> [GIVEN REQUEST]
Lines before the one containing "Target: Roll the" are excluded; print that line and every line after it through the end of the material below, exactly.

> [SUPPLIED DATA]
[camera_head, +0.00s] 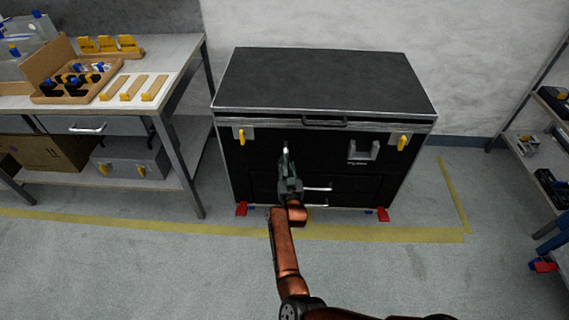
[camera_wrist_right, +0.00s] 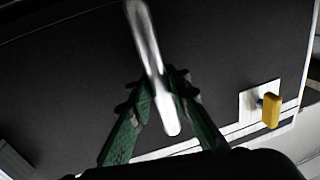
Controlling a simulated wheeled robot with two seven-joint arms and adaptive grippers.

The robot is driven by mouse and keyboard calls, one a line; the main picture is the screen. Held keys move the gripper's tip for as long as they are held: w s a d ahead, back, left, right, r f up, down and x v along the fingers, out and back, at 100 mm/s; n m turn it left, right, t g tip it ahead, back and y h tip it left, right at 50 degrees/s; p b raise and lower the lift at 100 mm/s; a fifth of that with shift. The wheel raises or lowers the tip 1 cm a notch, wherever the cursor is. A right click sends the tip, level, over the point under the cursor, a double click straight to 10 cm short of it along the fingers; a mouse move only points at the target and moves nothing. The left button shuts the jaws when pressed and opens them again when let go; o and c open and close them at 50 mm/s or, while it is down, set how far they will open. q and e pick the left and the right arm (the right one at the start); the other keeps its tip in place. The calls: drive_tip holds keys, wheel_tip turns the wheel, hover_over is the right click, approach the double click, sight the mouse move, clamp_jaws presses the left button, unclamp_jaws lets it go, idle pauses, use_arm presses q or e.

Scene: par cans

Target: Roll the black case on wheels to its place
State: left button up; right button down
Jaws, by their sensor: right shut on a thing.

> [EXPECTED ANSWER]
Target: Roll the black case on wheels to its place
State: left button up; right button down
Jaws, by their sensor: right shut on a thing.

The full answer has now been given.